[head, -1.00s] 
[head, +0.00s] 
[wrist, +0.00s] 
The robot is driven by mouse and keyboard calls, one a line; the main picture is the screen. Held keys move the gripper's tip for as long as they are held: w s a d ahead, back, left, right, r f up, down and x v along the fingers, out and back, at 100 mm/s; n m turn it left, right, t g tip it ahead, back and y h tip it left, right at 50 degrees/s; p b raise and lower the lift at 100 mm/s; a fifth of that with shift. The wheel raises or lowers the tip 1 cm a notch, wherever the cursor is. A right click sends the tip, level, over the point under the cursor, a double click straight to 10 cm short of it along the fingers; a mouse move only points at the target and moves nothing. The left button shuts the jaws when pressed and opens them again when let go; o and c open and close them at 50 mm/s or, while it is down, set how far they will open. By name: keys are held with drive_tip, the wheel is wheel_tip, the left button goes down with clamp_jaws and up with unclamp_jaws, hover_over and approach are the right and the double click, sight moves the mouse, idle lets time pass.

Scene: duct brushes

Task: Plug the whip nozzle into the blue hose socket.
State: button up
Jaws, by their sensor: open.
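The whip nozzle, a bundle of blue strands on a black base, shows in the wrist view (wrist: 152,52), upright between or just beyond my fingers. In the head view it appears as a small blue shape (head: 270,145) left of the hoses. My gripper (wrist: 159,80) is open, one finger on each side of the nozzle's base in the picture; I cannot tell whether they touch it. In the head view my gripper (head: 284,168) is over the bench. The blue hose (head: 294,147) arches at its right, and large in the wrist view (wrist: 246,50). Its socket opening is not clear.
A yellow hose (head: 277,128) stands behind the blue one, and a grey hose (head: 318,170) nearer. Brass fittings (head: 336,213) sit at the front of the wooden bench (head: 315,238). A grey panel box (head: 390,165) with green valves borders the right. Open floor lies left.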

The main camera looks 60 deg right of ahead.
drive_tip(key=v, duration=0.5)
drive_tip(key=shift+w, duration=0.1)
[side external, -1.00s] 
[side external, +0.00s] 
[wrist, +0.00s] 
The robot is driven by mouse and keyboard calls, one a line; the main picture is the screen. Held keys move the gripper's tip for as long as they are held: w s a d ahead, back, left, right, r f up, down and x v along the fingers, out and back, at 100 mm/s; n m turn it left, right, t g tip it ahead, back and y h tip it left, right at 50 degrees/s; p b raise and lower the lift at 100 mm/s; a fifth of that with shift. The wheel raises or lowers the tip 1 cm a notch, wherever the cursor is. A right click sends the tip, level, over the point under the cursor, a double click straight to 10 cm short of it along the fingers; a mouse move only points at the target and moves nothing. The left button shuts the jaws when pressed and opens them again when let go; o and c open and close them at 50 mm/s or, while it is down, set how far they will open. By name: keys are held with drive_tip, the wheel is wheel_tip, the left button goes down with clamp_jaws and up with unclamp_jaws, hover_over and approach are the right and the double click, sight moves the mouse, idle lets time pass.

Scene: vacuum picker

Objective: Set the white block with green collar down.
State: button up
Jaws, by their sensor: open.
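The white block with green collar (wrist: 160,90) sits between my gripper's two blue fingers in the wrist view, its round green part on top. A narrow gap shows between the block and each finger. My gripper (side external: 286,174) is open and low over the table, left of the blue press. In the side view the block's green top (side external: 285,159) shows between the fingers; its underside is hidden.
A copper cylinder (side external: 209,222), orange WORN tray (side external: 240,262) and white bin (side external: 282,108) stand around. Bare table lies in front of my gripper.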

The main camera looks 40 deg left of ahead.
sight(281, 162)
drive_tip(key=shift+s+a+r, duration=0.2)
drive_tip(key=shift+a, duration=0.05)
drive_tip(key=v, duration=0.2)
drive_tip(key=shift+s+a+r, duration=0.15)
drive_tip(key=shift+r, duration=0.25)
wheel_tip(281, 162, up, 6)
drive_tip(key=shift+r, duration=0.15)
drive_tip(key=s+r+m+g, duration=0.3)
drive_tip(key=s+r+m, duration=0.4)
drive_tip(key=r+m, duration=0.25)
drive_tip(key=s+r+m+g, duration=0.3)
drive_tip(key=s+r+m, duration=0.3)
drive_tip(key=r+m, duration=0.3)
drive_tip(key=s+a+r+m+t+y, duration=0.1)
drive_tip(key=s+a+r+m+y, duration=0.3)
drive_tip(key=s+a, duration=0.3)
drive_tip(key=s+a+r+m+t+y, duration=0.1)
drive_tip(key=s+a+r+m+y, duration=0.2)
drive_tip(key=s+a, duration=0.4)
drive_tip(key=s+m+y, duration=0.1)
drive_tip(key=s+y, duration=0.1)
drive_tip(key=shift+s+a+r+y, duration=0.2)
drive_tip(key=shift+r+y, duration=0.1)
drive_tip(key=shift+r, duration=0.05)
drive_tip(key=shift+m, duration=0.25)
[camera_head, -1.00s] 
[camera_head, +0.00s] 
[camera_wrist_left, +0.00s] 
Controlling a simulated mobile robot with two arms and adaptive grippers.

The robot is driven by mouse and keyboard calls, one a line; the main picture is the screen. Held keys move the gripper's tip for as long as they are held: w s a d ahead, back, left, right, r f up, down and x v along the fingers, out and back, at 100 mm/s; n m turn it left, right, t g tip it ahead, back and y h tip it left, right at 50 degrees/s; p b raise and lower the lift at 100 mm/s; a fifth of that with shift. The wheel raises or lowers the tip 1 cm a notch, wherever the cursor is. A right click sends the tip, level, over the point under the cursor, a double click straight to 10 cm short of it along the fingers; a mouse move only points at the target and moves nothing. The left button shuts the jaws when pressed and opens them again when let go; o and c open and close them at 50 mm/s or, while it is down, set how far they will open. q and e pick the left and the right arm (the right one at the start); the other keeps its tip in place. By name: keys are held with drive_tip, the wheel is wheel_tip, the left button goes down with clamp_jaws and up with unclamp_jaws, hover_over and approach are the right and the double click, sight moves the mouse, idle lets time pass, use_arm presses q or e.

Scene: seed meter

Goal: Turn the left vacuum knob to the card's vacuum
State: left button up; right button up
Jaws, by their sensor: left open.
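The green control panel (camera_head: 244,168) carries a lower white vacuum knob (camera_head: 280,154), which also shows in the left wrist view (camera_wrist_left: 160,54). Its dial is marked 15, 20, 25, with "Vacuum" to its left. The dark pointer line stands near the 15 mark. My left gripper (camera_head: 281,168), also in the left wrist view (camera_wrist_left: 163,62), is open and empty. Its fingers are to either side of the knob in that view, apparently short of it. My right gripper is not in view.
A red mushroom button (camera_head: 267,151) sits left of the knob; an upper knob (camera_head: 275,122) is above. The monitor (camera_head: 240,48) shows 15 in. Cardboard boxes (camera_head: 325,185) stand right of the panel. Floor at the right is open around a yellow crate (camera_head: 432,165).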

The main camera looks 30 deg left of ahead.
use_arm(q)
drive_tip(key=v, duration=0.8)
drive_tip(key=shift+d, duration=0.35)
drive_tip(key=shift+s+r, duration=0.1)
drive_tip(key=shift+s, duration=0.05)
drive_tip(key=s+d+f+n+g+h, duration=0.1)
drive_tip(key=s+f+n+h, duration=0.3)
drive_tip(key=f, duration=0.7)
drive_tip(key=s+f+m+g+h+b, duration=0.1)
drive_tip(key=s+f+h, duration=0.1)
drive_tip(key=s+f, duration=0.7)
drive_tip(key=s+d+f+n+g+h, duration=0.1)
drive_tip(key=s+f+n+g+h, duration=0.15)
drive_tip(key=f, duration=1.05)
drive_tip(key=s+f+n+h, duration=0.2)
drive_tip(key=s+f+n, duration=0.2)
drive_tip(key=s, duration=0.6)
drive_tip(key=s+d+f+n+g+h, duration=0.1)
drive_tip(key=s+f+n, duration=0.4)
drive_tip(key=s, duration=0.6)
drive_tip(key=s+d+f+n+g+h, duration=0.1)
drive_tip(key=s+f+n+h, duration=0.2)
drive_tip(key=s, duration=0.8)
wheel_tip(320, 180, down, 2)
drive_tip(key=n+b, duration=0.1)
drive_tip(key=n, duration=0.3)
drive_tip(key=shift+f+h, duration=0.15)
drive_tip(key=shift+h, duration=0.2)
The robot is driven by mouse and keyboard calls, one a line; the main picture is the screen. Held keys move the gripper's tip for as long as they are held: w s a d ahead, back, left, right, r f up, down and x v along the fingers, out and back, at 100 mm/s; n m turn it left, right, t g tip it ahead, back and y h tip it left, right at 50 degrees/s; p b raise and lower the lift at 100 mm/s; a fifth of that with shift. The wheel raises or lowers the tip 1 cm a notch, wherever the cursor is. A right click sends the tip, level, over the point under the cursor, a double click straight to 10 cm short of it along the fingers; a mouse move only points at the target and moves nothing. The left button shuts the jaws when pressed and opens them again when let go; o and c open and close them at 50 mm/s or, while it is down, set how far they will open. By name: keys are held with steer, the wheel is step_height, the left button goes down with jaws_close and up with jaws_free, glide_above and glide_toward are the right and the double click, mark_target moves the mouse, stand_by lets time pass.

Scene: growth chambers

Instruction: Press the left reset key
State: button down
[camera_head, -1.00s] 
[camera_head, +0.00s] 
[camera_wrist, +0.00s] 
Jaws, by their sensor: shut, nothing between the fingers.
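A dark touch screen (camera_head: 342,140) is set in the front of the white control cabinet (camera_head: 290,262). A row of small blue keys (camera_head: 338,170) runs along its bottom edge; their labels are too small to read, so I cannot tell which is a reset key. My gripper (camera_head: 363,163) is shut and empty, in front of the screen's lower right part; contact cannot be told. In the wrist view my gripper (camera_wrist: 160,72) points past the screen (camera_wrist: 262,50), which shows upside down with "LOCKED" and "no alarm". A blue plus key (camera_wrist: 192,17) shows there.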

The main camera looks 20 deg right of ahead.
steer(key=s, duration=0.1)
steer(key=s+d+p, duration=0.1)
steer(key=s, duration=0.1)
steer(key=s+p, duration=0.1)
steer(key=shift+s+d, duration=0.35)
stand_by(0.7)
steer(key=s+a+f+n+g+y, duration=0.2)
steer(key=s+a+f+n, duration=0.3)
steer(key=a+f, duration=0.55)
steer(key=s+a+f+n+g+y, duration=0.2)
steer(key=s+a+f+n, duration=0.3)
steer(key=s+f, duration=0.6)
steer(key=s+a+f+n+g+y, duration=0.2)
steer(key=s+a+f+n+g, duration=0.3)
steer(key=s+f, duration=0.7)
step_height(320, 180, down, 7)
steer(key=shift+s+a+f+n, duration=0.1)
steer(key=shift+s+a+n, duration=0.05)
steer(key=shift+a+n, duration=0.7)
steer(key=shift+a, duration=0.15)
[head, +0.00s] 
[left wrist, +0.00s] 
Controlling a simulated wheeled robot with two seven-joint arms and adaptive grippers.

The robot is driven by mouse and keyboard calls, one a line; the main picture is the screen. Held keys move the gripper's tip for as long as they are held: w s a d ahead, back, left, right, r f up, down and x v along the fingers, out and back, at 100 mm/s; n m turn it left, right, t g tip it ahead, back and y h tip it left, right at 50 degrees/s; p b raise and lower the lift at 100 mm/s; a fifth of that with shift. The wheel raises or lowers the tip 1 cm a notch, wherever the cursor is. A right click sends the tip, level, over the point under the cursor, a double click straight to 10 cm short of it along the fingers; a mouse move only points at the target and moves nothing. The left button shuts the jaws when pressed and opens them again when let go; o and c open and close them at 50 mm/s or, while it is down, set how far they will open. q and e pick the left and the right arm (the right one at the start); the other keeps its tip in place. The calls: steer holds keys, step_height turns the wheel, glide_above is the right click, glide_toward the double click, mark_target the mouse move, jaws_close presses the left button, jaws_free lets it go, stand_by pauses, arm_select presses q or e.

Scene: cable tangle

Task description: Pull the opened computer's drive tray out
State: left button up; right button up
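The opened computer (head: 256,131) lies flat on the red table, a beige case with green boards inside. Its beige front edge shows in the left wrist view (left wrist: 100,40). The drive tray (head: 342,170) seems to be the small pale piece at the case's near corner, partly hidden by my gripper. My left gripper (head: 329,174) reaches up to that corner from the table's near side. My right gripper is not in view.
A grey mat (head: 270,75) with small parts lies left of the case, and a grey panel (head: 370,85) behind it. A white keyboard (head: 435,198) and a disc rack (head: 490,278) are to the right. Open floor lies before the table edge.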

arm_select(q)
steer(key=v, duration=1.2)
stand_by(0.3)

> **Instructions to follow**: Search the listing for the word "adaptive". Copy every line in which it occurs.

> **Result of the task**:
Controlling a simulated mobile robot with two arms and adaptive grippers.
Controlling a simulated wheeled robot with two seven-joint arms and adaptive grippers.

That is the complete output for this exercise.